## What the task requires:
Find the word "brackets" in the data. Return every line where it appears.
>> START Data shown
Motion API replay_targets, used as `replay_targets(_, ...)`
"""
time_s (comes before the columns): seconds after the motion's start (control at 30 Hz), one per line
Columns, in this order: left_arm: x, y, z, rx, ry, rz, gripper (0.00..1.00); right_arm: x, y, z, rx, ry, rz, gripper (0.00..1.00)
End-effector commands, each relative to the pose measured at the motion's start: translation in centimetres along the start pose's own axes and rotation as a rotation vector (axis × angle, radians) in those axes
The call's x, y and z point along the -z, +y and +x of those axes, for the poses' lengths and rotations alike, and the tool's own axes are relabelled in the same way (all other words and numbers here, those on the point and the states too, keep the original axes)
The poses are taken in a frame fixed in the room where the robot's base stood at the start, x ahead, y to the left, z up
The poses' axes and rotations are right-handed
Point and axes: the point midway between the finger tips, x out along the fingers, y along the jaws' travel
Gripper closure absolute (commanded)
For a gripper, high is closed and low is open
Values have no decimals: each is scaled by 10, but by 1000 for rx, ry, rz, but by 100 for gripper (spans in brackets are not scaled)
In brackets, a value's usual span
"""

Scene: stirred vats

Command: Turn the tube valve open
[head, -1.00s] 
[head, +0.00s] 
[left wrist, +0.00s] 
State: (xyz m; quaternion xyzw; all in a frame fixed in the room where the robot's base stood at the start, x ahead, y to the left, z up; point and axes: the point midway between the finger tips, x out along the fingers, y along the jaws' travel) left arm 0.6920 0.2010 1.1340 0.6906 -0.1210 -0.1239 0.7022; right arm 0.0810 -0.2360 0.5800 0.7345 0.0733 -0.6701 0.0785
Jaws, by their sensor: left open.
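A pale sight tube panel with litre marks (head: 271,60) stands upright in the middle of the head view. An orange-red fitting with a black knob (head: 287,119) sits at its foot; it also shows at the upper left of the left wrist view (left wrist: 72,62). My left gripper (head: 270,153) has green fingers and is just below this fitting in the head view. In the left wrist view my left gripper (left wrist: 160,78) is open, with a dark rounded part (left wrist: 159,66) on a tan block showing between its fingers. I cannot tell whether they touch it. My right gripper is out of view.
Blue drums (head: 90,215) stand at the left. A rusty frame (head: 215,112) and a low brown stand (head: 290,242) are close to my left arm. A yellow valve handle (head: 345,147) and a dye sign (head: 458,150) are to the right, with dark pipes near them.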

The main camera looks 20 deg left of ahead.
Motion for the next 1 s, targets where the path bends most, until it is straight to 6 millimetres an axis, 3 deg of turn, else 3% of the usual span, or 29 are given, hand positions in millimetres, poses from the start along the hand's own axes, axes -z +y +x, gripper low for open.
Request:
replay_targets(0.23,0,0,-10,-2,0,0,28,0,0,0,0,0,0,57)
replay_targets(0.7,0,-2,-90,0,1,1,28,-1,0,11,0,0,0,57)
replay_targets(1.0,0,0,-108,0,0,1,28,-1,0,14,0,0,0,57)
>> END Data shown
## The output:
Values have no decimals: each is scaled by 10, but by 1000 for rx, ry, rz, but by 100 for gripper (spans in brackets are not scaled)
In brackets, a value's usual span

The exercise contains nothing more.